- **WORK TO BE COMPLETED**: From the entries below, copy exactly the lines from the one that contains "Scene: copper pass" through the one that contains "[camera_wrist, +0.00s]", both included, and only those.

- **STORED DATA**:
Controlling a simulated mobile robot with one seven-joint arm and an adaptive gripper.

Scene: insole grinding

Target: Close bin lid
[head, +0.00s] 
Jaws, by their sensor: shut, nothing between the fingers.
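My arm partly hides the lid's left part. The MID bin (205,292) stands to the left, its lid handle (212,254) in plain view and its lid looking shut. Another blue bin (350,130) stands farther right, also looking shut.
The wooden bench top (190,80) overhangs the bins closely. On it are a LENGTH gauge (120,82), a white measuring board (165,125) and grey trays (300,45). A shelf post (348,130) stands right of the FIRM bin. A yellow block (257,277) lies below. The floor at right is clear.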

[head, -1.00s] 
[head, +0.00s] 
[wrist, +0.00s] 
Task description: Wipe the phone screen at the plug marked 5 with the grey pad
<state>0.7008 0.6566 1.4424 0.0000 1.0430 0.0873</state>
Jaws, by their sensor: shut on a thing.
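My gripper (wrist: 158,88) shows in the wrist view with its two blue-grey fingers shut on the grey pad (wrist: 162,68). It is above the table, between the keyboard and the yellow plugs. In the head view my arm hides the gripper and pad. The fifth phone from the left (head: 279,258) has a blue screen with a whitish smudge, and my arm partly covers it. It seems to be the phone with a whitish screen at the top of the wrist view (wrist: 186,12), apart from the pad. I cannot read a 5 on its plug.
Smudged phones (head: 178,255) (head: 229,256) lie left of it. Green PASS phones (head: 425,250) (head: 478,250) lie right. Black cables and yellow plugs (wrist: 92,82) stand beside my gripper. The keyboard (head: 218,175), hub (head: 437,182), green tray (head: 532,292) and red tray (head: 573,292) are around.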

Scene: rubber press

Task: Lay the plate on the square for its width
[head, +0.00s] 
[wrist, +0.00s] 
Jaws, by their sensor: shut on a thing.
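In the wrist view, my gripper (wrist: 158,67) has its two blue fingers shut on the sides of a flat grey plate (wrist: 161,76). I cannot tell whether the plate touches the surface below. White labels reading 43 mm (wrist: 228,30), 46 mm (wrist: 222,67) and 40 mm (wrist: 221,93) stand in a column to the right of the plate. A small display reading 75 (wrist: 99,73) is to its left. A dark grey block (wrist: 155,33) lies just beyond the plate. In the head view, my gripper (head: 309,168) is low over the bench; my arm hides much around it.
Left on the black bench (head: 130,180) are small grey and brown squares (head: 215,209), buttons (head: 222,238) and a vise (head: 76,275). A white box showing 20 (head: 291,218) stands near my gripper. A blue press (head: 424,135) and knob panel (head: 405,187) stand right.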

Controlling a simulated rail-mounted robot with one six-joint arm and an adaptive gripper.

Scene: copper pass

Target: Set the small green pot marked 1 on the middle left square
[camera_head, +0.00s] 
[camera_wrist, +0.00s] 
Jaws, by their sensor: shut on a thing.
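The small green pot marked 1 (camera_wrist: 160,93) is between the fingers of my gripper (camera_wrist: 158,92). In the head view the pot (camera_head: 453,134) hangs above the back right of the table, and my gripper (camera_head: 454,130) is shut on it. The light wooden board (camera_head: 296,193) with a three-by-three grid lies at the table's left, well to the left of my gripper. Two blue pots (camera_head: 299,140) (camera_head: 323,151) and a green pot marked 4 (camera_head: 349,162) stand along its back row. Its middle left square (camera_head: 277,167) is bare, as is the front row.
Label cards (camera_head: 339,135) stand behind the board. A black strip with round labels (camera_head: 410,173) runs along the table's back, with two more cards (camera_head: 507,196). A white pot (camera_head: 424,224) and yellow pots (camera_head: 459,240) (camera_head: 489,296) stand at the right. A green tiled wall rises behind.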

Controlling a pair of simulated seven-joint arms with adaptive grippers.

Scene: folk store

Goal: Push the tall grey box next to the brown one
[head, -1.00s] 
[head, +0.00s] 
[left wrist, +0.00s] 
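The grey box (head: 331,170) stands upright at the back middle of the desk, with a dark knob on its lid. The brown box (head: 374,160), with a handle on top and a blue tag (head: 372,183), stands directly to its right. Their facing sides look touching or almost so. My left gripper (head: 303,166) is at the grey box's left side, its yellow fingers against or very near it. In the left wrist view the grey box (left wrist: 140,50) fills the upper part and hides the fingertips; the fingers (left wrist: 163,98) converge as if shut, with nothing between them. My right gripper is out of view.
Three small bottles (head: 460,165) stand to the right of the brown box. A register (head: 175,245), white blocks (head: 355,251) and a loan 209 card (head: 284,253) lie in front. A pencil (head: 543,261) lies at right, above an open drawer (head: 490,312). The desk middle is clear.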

- **SOLVED EXERCISE**:
Scene: copper pass

Target: Set the small green pot marked 1 on the middle left square
[camera_head, +0.00s] 
[camera_wrist, +0.00s] 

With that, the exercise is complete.